Instructions for the task
In the records below, begin at the line that has "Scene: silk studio" and stop after the line that has "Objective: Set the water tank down"; quote those lines verbatim and nothing more.
[Start of Record excerpts]
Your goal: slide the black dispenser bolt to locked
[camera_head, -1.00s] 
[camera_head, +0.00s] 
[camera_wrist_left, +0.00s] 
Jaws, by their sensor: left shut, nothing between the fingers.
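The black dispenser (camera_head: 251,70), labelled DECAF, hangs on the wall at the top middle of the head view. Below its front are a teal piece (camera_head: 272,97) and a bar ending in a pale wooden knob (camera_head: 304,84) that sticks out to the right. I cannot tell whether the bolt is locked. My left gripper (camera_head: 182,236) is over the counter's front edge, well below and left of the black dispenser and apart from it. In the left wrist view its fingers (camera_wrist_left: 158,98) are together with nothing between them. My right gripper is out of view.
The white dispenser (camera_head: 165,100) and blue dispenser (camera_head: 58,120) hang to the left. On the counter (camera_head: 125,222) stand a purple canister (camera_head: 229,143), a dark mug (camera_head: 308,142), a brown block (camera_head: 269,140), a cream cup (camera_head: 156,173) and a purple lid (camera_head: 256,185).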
[End of Record excerpts]
[Start of Record excerpts]
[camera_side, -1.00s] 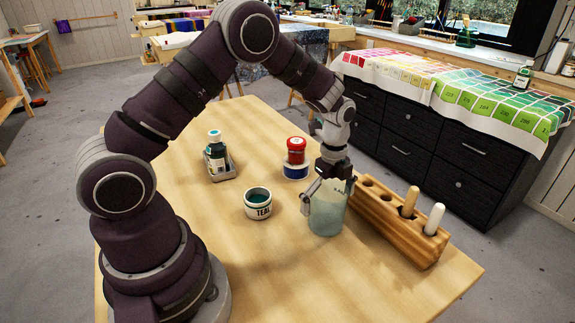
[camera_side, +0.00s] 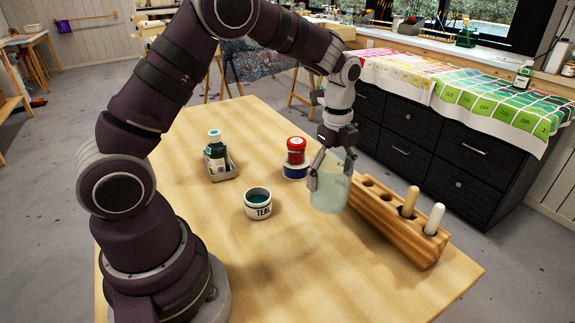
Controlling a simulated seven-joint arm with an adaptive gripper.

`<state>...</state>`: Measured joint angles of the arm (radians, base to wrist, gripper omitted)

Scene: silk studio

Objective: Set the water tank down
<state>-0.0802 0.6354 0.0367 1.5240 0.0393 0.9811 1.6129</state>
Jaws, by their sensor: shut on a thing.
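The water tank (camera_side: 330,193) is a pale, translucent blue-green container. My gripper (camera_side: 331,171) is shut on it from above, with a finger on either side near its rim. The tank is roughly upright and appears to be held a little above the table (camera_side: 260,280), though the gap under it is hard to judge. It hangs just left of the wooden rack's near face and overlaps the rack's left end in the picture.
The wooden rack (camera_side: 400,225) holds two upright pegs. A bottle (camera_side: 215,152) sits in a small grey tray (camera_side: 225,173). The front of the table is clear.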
[End of Record excerpts]
Task output
Scene: silk studio

Objective: Set the water tank down

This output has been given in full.